Der rege Wechsel in der Auswahlkommission
sorgt dabei für die Vielfalt, die seit Anbeginn in gleicher
Zusammensetzung arbeitende Geschäftsleitung gewährleistet
Kontinuität und einen reibungslosen Ablauf der Veranstaltung.
[Fragen an Vrony Jaeggi]
Dass immer wieder klangvolle Namen
aus dem In- und Ausland auf dem Programm der Solothurner Literaturtage
stehen, hat nicht zuletzt mit ihrer einmaligen Ambiance zu
tun. Die Kleinräumigkeit der Stadt sowie die räumliche
Konzentration der Literaturtage bieten während dreier
Tage beste Voraussetzungen für angeregte Diskussionen
und einen lustvollen Austausch über Literatur. Im Landhaus
direkt an der Aare finden in zwei Sälen die öffentlichen
Veranstaltungen statt, gleich vis-à-vis in der Genossenschaftsbeiz
"Kreuz" gibt es Gelegenheit zum ruhigen Gespräch.

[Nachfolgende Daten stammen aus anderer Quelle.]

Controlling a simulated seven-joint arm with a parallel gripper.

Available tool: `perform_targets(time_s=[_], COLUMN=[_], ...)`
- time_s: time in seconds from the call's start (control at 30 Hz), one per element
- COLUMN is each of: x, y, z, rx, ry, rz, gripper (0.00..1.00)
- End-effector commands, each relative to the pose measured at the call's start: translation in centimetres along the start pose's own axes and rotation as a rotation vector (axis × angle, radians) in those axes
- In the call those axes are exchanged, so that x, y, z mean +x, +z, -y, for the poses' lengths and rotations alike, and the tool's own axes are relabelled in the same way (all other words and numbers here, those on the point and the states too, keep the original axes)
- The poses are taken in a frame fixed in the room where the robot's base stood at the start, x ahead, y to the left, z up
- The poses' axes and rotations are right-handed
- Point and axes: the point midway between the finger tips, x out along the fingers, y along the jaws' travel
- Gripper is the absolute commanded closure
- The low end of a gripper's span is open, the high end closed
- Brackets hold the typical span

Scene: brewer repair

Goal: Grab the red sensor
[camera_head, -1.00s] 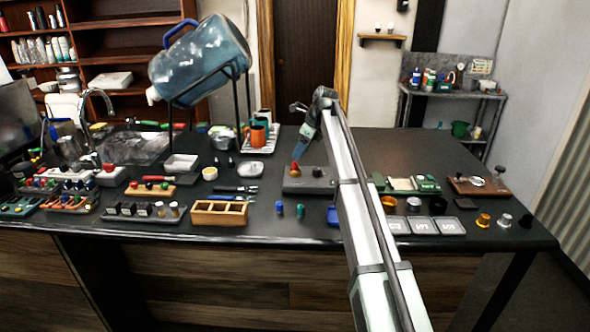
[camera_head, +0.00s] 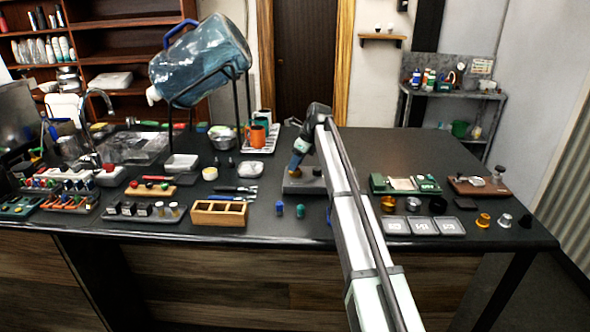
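My gripper (camera_head: 294,168) points down at the left part of a grey block (camera_head: 303,188) near the middle of the counter. The red sensor, a small red cone on that block in the earlier view, is now covered by my gripper. Only a small brownish-gold bit shows under the fingertips. I cannot tell whether the fingers are open or shut around it. A dark knob (camera_head: 317,171) stands on the right part of the same block.
A wooden divided box (camera_head: 219,212) and two small blue and teal cylinders (camera_head: 279,208) are in front, left of the block. A large water bottle (camera_head: 205,60) tilts in a black stand behind. A green board (camera_head: 405,184) lies to the right. The far-right back of the counter is clear.

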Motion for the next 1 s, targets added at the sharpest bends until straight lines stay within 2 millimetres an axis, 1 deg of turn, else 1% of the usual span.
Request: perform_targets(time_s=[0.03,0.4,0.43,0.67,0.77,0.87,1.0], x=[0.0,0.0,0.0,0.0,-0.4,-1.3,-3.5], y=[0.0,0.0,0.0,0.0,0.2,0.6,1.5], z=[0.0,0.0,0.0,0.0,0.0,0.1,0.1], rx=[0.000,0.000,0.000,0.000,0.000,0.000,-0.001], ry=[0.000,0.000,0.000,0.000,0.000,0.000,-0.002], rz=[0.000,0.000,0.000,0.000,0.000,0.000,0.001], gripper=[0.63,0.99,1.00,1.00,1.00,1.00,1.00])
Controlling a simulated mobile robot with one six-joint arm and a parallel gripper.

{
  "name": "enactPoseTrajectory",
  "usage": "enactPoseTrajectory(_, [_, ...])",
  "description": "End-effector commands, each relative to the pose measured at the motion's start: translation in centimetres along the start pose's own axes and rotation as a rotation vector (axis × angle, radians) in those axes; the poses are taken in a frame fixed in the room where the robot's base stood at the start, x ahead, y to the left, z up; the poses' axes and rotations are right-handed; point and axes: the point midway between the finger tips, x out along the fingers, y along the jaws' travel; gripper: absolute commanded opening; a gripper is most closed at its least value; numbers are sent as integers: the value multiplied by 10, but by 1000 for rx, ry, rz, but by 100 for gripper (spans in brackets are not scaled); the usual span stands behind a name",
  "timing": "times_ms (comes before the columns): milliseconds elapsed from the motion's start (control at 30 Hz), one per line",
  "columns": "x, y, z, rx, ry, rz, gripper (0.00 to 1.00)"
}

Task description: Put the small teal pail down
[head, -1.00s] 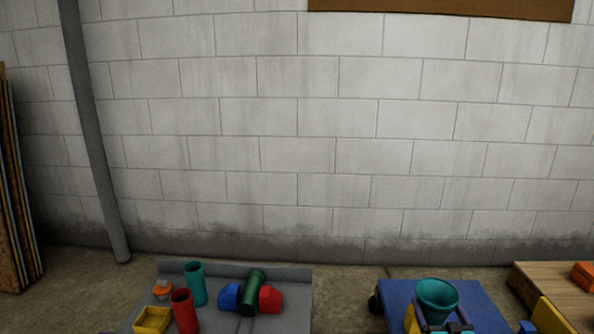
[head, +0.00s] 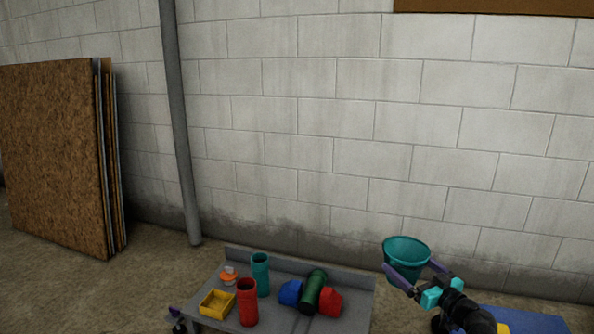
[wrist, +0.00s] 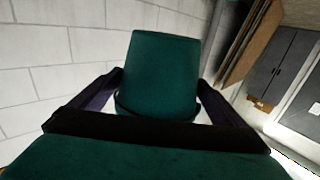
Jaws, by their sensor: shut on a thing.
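The small teal pail (head: 405,256) is a flared bucket with its open mouth facing up in the head view. My gripper (head: 418,279) is shut on the pail and holds it up, to the right of the grey bench. In the wrist view the teal pail (wrist: 165,75) fills the middle, between the two dark fingers of my gripper (wrist: 160,108). A dark band crosses in front of it. What lies directly under the pail is partly hidden by my arm.
A grey bench (head: 285,264) holds a teal cylinder (head: 261,275), a red cylinder (head: 247,302), a yellow tray (head: 217,312), a dark green cylinder (head: 313,292), and blue and red pieces. A blue surface (head: 525,319) is at lower right. Wood panels (head: 55,160) lean left.

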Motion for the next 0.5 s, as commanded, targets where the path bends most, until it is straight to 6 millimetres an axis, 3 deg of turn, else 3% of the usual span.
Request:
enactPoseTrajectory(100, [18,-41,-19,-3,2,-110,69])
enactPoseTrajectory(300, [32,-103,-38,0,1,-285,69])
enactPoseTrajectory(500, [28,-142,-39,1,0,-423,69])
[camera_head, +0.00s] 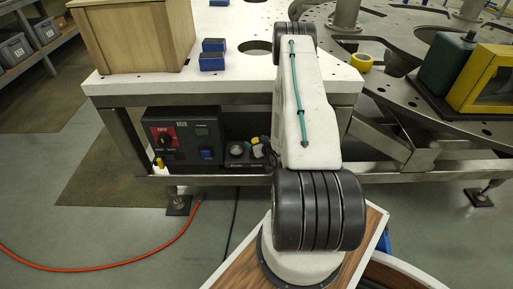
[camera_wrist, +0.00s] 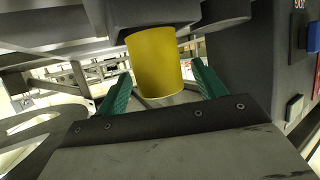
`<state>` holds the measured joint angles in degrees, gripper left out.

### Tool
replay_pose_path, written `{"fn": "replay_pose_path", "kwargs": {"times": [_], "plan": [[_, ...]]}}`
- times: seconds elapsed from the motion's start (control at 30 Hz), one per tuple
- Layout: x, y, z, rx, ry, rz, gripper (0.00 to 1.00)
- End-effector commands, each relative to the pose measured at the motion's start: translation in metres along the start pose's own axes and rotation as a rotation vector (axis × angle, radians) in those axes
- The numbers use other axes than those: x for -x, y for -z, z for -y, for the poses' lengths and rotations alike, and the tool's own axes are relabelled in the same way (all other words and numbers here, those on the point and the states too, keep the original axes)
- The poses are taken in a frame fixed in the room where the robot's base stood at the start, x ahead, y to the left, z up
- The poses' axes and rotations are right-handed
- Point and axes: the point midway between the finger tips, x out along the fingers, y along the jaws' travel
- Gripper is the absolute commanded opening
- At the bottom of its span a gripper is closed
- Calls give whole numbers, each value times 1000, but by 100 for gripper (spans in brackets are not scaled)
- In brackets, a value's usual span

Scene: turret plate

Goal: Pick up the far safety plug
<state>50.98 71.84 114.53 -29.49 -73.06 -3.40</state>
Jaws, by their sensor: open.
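In the wrist view a yellow cylinder (camera_wrist: 155,62), which looks like a safety plug, hangs below a dark block. My gripper (camera_wrist: 160,80) is open, with its two green fingers on either side of the cylinder's lower end. Contact is not clear. In the head view a small yellow plug (camera_head: 160,163) shows at the lower left of the dark control box. Another small yellow piece (camera_head: 257,151) shows by the labelled socket panel, beside my arm. My arm hides most of that area, and which plug is between the fingers is not certain.
The control box (camera_head: 184,120) with a red OFF switch sits under the white table edge (camera_head: 235,88). A wooden crate (camera_head: 135,40) and blue blocks (camera_head: 212,62) stand on the table. A steel frame rail (camera_head: 220,180) runs below. An orange cable (camera_head: 120,268) lies on the floor.

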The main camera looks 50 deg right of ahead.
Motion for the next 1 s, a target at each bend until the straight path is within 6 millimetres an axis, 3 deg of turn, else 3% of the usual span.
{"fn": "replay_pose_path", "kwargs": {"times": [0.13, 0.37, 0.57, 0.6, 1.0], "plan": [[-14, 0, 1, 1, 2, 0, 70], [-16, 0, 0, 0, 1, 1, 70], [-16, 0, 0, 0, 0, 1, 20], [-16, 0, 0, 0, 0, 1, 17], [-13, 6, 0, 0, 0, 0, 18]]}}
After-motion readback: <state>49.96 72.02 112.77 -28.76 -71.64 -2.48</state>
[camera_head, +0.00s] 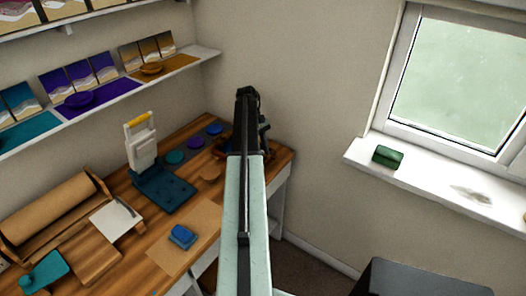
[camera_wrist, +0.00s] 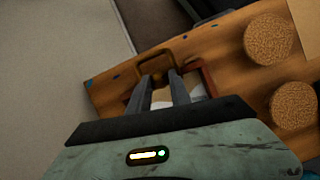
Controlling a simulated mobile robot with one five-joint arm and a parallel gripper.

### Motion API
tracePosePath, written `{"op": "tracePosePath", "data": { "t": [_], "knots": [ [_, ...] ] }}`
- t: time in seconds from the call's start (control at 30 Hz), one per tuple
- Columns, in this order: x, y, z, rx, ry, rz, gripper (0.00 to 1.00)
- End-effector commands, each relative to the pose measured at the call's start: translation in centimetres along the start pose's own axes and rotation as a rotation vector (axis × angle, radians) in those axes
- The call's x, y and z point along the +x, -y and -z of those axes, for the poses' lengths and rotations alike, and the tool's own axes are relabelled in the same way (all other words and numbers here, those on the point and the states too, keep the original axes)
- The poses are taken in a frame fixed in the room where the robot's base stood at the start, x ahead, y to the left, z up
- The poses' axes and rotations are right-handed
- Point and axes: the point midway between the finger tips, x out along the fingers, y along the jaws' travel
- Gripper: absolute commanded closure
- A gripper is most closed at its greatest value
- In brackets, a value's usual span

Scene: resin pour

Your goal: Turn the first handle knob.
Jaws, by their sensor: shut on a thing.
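My gripper (camera_wrist: 160,76) reaches over the far right end of the wooden table in the wrist view. Its two fingers are a little apart, closed on a small brown piece that looks like the handle knob (camera_wrist: 159,80); most of it is hidden between the fingertips. A brown loop-shaped handle (camera_wrist: 154,58) stands just beyond the fingertips. A red-brown tray edge (camera_wrist: 209,82) shows beside the right finger, with something white below it. In the head view my arm hides most of this tray (camera_head: 224,148) and the fingertips.
Two round cork coasters (camera_wrist: 268,38) lie to the right of the gripper. On the table (camera_head: 200,126) stand a white press with a dark teal base (camera_head: 165,190), several coloured discs, a paper roll (camera_head: 55,212) and a blue block (camera_head: 182,235). Walls and a windowsill (camera_head: 440,185) bound the corner.

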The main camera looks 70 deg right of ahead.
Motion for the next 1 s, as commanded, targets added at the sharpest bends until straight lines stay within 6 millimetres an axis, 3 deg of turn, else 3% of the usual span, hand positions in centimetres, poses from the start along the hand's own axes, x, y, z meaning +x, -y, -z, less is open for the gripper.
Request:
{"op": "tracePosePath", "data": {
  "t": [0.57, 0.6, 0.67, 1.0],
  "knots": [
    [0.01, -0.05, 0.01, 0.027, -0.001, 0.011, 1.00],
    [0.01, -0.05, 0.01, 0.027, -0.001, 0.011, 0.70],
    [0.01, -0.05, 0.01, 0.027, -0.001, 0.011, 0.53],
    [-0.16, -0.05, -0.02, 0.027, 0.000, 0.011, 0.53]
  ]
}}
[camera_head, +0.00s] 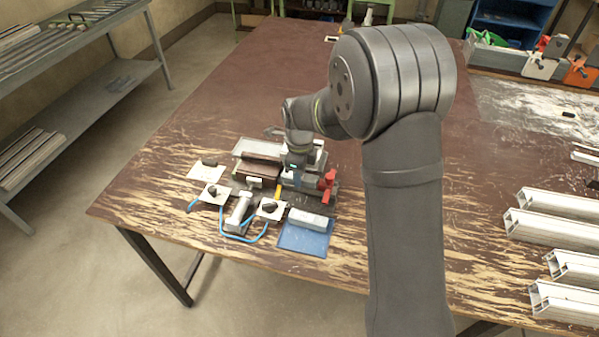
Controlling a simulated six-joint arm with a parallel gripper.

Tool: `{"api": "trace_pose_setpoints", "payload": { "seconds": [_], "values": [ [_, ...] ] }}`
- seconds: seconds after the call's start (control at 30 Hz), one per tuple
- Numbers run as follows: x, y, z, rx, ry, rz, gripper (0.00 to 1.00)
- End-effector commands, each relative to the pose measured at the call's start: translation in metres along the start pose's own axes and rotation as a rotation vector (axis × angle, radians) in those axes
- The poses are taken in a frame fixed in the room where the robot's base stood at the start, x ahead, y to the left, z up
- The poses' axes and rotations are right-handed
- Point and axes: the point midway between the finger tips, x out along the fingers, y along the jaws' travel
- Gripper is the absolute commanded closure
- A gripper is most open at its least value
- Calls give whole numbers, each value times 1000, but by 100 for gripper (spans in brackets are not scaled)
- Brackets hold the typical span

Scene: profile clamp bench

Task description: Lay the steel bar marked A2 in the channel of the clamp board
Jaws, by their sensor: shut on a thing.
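My gripper (297,176) points down over the cluster of fixtures near the left front of the bench. It is shut on a thing that I cannot make out, as the gripper and arm cover it. A clamp fixture with a red handle (327,185) stands just right of the gripper, on a dark base. The channel is hard to make out at this size. A pale grey bar (308,219) lies on a blue plate (301,240) in front of the gripper. No A2 mark can be read on any piece.
Left of the gripper are a brown block (258,167), pale plates with dark knobs (213,194), a grey cylinder (239,211) and a blue hose (252,240). White profiles (550,225) lie at the right. The brown bench top (230,90) behind is mostly clear.

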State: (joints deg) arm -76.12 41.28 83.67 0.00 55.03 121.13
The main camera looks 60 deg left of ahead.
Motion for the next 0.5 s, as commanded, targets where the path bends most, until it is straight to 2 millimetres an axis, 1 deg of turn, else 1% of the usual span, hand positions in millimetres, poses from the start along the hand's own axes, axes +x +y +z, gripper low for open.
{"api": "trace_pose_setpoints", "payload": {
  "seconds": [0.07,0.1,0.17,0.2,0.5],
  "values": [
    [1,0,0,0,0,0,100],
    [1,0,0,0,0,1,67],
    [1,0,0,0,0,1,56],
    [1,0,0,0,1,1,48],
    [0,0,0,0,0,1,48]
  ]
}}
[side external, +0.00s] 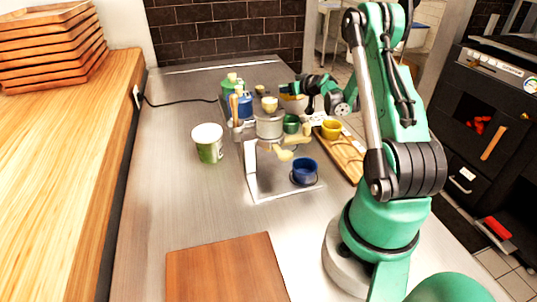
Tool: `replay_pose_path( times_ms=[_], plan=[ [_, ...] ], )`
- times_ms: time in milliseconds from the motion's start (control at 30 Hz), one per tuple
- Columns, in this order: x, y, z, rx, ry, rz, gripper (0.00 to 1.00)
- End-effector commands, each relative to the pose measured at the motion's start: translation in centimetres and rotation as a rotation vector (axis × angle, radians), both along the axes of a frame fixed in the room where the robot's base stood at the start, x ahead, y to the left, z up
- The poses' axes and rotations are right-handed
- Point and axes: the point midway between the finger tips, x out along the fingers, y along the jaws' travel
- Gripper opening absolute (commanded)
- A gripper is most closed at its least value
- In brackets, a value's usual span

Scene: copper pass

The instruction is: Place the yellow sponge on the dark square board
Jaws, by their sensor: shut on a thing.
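My gripper (299,89) is at the back of the metal counter, behind the coffee maker. It is small in view and its fingertips are partly hidden. It is shut on a small yellowish thing, which I cannot clearly make out as the yellow sponge. A reddish-brown square board (225,272) lies flat at the front of the counter, bare and cut off by the lower picture edge. My gripper is far from this board.
A metal coffee maker (251,174) with a blue cup (305,173) stands mid-counter. A green-and-white tub (208,148) is left of it. A yellow cup (331,130) is near a wooden tray (348,160). Bottles crowd the back. The counter's left front is clear.

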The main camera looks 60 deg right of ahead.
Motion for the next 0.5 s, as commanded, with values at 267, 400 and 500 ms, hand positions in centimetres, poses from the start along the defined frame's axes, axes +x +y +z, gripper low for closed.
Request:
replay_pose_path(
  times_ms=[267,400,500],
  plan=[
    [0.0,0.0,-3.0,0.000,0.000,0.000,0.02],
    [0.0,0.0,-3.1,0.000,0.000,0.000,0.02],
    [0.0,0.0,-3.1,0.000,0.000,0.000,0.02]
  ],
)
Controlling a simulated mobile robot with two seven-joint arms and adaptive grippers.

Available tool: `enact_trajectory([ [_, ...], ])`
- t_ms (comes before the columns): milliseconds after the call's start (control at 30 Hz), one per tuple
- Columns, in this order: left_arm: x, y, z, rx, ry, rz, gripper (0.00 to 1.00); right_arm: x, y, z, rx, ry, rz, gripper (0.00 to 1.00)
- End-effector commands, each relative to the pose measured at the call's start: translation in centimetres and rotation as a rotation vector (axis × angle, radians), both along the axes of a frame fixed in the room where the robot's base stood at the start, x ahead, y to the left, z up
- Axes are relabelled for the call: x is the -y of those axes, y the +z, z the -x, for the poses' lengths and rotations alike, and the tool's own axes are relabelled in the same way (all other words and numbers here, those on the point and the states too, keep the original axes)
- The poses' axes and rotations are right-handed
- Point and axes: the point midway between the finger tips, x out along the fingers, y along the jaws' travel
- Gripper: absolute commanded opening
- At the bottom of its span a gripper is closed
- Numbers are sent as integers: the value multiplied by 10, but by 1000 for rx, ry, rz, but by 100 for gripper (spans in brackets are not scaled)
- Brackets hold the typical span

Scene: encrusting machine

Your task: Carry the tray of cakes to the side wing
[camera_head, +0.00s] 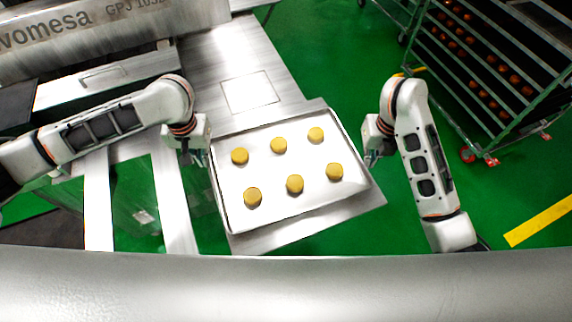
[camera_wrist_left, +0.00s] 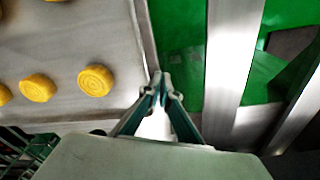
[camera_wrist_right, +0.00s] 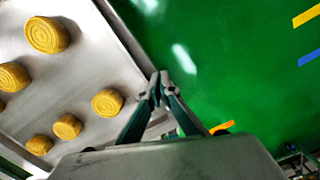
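The light metal tray (camera_head: 312,160) carries several round yellow cakes (camera_head: 294,184), spaced apart on it. It lies over a metal surface in the middle of the head view. My left gripper (camera_head: 205,158) is at its left rim; in the left wrist view the fingertips (camera_wrist_left: 161,78) close together on the rim. My right gripper (camera_head: 369,159) is at the right rim; in the right wrist view its fingertips (camera_wrist_right: 158,80) also meet on the rim. Whether the tray touches the surface below cannot be told.
The encrusting machine (camera_head: 100,30) stands at the upper left, with its metal table (camera_head: 215,60) extending behind the tray. A wheeled rack (camera_head: 480,80) holding brown items stands at the upper right. Green floor (camera_head: 310,50) is open between them. A yellow line (camera_head: 540,220) marks the right floor.

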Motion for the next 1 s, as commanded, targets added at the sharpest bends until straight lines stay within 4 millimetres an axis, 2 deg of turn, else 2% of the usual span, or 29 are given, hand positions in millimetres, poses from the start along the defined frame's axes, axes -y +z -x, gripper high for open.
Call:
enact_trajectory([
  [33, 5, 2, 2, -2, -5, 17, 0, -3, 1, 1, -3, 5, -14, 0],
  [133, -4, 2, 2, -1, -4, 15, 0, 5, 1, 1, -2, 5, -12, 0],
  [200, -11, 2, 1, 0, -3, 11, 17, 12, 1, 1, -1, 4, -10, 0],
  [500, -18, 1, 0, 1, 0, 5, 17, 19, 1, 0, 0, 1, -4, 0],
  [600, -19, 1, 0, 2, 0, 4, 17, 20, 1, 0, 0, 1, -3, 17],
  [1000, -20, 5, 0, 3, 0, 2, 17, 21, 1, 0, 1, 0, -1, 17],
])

Und sollte die Sonne sich sogar zeigen, verwandelt sich der
Platz zwischen Landhaus und "Kreuz" zum südländsich
angehauchten Tummelplatz, zu einem eigentlichen Forum der
Literatur.
Es geht um die Literatur
Die Solothurner Literaturtage legen
besonderen Wert darauf, dass sie weder Wettbewerb noch Werbeveranstaltung
sind. Es geht um die Literatur. Also um Texte, die gelesen
und gespielt, manchmal auch gesungen und musikalisch begleitet
werden. Nebst den traditionellen Lesungen gehören Theaterinszenierungen,
Performances, Filmvorführungen und Ausstellungen seit
jeher zu ihren Bestandteilen. Die Vielfalt der Formen ist
Programm, auch in diesem Jahr.
Jürg Federspiel wird seine Gedichte
zusammen mit der Sängerin Corin Curschellas und dem Pianisten
Christian Rösli vortragen. Im Kunstmuseum ist das Werk
des Künstlers Peter Wüthrich zu sehen, der sich
auf filigrane und gewitzte Weise mit dem Medium Buch auseinandersetzt
und daraus verblüffend schöne Installationen gestaltet.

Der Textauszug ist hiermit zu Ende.